The sensor degradation occurred right after a massive solar ejection impacted the space weather environment of Earth on May 10th, wowing observers with low-latitude aurora worldwide. Although Gaia’s hardware is built to withstand space radiation, the spacecraft is aging, and the storm tested its limits.

pink/purple aurora over silhouette of a house
Rare aurora seen over central Germany on the night of May 10th.
Dave Dickinson

The key issue with both the stray light and the CCD sensor failure is that the spacecraft can generate many more false positive detections — seeing a star where there isn’t one — and that can overwhelm the system. The mission typically sends back more than 25 gigabytes of data every day, but it would be far more if the onboard computer didn’t first filter out the false stars.

Because ESA engineers cannot physically reach out and repair the spacecraft, they came up with a software-based solution. By simply changing the limit at which the software reports a dim point of light as a star, the system can reduce the amount of false detections even without the sensor. This solution has minimal scientific impact.

“The solution to keep Gaia operational in the end are such that there is only a minimal impact on the scientific performance,” says Prusti. “It is good to note that Gaia was all the time able to perform scientific measurements. The solution to the problems was to prevent false positives being gathered in the memory and getting downlinked.”

These problems even gave ESA engineers an unexpected opportunity to refocus the twin optics aboard Gaia, a first since the mission started. Now, engineers report that the mission is actually returning some of the highest-quality data of the entire mission.

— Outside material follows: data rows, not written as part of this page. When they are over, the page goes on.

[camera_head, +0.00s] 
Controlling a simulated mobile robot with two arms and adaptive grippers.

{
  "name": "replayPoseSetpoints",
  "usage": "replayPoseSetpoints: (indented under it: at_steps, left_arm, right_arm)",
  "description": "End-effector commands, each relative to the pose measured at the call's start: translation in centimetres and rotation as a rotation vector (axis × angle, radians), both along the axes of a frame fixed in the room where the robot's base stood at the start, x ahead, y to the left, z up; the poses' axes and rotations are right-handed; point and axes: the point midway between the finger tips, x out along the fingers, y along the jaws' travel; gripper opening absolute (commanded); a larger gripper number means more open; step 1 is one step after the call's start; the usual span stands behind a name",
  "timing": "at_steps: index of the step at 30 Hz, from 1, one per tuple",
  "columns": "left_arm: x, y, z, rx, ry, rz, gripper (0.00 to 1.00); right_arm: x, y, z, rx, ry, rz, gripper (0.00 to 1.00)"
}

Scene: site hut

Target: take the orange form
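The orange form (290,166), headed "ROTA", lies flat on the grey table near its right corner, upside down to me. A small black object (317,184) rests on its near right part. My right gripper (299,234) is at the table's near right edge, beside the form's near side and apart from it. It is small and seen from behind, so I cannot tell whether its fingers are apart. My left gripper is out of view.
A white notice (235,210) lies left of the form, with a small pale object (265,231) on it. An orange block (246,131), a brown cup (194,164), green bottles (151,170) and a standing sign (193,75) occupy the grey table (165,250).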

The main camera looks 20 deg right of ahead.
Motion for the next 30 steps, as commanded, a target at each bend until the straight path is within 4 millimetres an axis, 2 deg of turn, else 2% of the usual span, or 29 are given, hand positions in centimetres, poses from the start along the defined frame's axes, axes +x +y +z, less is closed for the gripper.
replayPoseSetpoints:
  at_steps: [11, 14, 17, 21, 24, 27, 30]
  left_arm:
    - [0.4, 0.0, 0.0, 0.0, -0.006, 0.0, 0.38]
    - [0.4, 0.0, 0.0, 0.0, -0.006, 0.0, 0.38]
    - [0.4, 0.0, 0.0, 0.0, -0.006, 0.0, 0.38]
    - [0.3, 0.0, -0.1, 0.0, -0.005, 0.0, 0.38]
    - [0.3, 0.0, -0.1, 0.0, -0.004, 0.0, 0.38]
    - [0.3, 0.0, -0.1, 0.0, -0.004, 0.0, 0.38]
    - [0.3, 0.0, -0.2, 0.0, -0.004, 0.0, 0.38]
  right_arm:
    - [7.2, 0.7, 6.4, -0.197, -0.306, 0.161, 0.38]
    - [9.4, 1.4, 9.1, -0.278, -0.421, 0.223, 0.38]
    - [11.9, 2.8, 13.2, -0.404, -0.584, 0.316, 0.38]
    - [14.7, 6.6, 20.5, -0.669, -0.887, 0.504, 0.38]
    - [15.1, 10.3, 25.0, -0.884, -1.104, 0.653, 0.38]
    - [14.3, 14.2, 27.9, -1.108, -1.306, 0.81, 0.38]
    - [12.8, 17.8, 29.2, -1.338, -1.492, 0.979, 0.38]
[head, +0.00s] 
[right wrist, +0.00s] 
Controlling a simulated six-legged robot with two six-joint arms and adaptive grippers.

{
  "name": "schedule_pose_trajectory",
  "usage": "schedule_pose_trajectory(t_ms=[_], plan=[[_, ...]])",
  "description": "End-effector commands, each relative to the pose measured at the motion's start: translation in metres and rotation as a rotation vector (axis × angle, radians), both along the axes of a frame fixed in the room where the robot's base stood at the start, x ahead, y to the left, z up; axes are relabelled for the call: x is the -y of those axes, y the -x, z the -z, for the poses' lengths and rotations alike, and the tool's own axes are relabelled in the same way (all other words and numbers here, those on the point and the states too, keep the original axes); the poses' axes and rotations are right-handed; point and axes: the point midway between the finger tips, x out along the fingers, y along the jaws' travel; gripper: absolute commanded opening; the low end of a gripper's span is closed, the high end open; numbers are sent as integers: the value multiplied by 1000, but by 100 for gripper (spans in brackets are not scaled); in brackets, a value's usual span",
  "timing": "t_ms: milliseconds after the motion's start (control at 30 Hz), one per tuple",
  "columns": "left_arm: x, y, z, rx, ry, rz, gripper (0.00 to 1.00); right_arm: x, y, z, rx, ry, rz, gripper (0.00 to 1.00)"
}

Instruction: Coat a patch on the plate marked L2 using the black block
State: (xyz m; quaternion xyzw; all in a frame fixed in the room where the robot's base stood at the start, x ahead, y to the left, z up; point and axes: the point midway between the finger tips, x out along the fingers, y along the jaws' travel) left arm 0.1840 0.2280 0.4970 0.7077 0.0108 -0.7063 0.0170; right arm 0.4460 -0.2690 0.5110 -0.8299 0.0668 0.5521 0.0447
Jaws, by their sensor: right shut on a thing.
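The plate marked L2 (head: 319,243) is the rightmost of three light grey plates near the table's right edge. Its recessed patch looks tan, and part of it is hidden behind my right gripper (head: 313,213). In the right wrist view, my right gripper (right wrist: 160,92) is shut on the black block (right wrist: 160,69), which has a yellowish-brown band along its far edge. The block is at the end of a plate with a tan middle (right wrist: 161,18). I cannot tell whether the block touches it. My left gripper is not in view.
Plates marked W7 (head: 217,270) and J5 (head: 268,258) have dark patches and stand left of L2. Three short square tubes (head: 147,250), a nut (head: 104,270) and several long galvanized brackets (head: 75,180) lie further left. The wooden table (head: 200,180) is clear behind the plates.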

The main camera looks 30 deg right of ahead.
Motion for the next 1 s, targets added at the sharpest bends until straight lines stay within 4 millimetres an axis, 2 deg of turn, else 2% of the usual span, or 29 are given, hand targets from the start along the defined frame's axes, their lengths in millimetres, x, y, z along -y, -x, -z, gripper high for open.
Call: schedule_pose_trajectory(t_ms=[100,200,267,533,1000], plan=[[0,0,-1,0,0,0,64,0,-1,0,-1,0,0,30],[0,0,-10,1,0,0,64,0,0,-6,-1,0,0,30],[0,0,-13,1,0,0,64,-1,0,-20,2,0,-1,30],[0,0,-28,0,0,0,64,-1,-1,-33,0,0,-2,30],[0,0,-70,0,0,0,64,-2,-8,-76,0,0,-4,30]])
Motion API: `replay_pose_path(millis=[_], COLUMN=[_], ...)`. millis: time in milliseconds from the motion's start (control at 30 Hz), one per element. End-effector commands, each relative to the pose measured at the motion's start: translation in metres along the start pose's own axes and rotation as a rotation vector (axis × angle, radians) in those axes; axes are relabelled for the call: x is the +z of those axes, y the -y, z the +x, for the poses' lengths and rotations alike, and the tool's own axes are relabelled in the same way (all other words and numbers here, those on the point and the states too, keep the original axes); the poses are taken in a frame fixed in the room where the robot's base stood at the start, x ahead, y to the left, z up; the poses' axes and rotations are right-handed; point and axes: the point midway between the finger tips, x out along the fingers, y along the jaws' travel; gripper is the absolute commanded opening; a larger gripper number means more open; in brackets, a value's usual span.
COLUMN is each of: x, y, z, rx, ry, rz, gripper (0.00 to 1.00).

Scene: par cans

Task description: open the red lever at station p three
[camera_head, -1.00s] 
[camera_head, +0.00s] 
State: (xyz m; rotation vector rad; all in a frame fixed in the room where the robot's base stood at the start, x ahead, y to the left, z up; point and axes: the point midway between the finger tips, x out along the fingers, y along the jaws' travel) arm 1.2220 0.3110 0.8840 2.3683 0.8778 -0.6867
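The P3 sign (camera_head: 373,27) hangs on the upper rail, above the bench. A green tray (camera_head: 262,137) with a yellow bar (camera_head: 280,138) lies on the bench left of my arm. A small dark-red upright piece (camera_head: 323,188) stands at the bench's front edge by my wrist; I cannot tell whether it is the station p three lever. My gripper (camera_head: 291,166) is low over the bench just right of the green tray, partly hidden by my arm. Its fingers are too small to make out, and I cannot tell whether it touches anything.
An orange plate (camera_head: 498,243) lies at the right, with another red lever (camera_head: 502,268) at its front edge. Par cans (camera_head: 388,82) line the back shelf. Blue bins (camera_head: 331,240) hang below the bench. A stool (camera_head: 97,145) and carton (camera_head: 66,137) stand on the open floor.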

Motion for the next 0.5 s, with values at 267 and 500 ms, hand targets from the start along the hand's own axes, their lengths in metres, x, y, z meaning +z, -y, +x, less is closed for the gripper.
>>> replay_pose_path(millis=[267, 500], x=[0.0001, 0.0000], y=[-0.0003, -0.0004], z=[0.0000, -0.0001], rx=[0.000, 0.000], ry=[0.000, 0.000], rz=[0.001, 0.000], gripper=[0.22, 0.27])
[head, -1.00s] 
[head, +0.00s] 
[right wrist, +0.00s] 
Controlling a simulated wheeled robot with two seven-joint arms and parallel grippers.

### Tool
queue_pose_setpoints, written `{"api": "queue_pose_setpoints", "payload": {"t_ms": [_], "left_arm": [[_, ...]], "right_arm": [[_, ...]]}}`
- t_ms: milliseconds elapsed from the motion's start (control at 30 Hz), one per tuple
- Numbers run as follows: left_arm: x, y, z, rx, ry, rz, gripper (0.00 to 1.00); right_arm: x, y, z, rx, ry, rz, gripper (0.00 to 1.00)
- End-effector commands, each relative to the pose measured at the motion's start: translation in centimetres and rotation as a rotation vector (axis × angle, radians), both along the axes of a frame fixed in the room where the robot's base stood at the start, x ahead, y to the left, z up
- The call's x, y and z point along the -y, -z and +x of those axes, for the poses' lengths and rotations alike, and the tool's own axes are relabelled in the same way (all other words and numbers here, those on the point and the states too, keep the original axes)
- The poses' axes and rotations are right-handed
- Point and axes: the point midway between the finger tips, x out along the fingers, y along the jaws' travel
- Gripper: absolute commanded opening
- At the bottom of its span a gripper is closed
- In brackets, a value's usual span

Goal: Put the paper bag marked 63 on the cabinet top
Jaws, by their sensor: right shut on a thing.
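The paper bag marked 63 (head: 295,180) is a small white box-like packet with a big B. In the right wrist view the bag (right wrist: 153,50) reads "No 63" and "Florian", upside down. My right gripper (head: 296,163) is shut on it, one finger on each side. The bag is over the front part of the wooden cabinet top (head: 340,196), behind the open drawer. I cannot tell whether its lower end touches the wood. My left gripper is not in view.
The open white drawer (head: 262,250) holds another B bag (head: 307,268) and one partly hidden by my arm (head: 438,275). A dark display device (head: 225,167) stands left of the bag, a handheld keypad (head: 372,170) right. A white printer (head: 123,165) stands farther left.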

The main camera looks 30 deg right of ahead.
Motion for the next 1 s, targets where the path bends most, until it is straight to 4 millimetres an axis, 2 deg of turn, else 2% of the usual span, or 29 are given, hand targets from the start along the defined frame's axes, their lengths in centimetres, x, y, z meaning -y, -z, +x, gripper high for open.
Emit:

Gaia: 10 Years and Counting

Launched in late 2013, Gaia has long passed its five-year nominal mission, having recently reached 10 years in space. Its main scientific priority is astrometry, or the precise measurement of the positions of stars on the sky. It also takes stellar spectra, measuring stars’ radial velocity, the speed at which stars travel toward or away from us.

Gaia infographic noting detections of exoplanets, galaxies, solar system objects, and more
Gaia celebrates its ten year anniversary in space.
ESA

The mission has revolutionized astronomy with its measurements of stars in the Milky Way, including our understanding of our galaxy’s history and the birth and evolution of stars themselves. Not only is the mission helping astronomers pin down stellar distances, but observations have also turned up quasars, exoplanets and asteroids.

Gaia’s home is at the Sun-Earth L2 Lagrange point, 1.5 million kilometers away from Earth. The spacecraft loops around this point as it orbits the Sun, as do the James Webb Space Telescope and ESA’s Euclid mission. (The loops of the various spacecraft differ, so there’s no risk of run-ins.)

Gaia shield deployment test
Engineers test Gaia’s solar shield deployment.
ESA / M. Poussaut

“Gaia operations are nominal, and the spacecraft can cope with micro-meteoroids and normal solar wind without any problem,” says Gaia project scientist Timo Prusti (ESA). “The events a few months ago causing the troubles that now have been fixed were rather exceptional.”

However, he acknowledges that the aging hardware played a role: “[The troubles] might also be connected (to the fact) that Gaia has already been ‘bombarded’ during [its] more than 10 years in space. That is some four years longer than the engineering requirement.”

“These spacecraft issues and the next release . . . are not coupled,” says Prusti. The next catalog of Gaia data (known as DR4) includes data from the mission’s first few years and will be released around mid-2026, he says.

“The impact of these issue need to be taken care of in Gaia’s fifth data release,” he notes. “It will require some additional calibration work, but this is within the normal procedures already in place for Gaia.”

It’s great to see a crisis for a mission turned into an opportunity. Gaia may be aging, but the pioneering mission is far from down for the count.